The New Notes to be issued under the Indenture may be executed by manual or facsimile signature on
behalf of the Company by the Chairman of the Board, the Chief Executive Officer, the President, the
Chief Financial Officer, the Treasurer or any Vice President of the Company (individually, an
Officer), and delivered to the Trustee.
The Trustee shall, from time to time upon receipt of a written order of the Company signed by two
Officers, authenticate New Notes for original issue up to the aggregate principal amount stated in
paragraph 4 of the New Notes. The aggregate principal amount of New Notes outstanding at any time
may not exceed such amount except as provided in Section 2.07 of the Indenture.
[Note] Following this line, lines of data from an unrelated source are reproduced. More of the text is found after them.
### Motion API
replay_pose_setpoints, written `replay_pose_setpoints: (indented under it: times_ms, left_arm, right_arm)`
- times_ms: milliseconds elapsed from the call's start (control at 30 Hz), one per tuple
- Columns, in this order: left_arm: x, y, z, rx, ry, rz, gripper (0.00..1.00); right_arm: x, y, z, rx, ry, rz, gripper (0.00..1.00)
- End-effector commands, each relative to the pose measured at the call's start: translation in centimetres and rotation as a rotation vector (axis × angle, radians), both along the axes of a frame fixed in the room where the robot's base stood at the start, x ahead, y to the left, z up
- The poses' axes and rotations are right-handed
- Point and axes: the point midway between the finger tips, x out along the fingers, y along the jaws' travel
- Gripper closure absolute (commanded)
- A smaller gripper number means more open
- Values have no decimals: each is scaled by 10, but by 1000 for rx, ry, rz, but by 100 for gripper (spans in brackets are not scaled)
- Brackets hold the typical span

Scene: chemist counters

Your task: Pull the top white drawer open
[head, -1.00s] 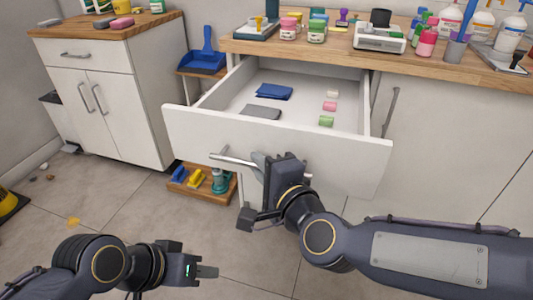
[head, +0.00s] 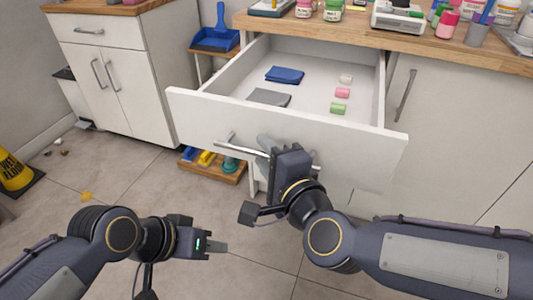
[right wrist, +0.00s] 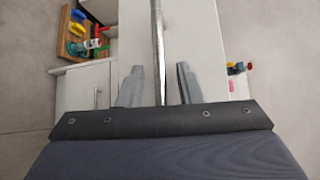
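The top white drawer (head: 290,125) is pulled well out from under the wooden counter, its inside showing in the head view. Its metal bar handle (head: 238,147) runs across the front. My right gripper (head: 268,144) is at the handle. In the right wrist view the handle bar (right wrist: 158,40) passes between its two spread fingers (right wrist: 160,86), with a gap on each side. My left gripper (head: 217,247) is low at the lower left, away from the drawer and holding nothing visible; its finger gap cannot be made out.
A blue cloth (head: 285,75), a grey cloth (head: 269,97) and small pink (head: 342,93), green (head: 338,108) and white blocks lie in the drawer. Jars and a scale (head: 398,16) stand on the counter. A low wooden tray (head: 215,170) sits beneath. Floor is open at left, past a yellow sign (head: 14,172).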

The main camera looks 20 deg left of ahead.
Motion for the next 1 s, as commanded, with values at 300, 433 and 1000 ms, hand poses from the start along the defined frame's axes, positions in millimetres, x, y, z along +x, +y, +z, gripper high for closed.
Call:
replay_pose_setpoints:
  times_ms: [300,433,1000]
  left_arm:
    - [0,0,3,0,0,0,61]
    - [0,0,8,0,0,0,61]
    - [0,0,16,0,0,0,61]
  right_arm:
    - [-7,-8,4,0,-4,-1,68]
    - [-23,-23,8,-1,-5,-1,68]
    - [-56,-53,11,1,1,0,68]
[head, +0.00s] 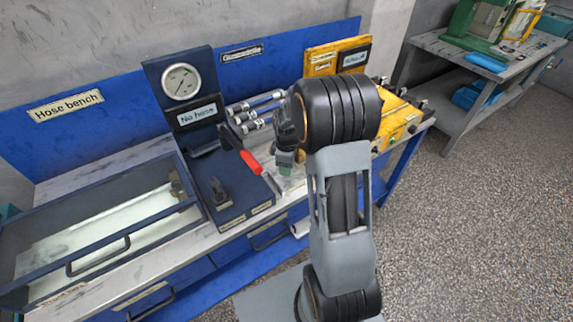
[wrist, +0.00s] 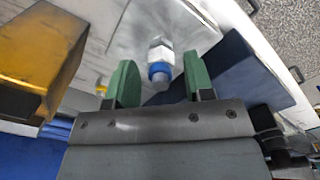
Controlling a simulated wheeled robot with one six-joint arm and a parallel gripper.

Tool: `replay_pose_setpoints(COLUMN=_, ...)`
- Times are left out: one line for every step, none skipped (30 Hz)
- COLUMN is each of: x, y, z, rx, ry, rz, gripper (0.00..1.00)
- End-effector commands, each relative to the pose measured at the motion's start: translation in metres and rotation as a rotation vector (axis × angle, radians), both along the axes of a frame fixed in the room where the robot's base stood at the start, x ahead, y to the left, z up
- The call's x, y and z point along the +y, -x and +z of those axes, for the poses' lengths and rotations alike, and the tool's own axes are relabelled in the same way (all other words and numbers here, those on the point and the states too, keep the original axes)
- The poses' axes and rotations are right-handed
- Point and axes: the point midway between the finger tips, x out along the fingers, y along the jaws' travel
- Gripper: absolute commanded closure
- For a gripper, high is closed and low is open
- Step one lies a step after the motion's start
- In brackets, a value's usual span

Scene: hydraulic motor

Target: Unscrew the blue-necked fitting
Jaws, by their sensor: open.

There will be no proceeds from the issuance of the New Notes because the New Notes are being issued
in exchange for the Old Notes.
(C) Release of any Note Collateral Subject to the Lien of the Indenture.
None. The New Notes are unsecured.
(D) Satisfaction and Discharge of the Indenture; Redemption of the Securities.
The Company may discharge its obligations under the Indenture while the New Notes remain
outstanding if (1) all outstanding New Notes have or will become due and payable at their scheduled
maturity within one year or (2) all outstanding New Notes are scheduled for redemption within one
year, and, in either case, the Company has deposited with the Trustee or a paying agent an amount
sufficient to pay and discharge all of the outstanding New Notes on the date of their scheduled
maturity or the scheduled date of redemption, including interest provided, however, that the
foregoing shall not discharge the Companys obligation to effect conversion, registration of
transfer or exchange of securities in accordance with the terms of the Indenture.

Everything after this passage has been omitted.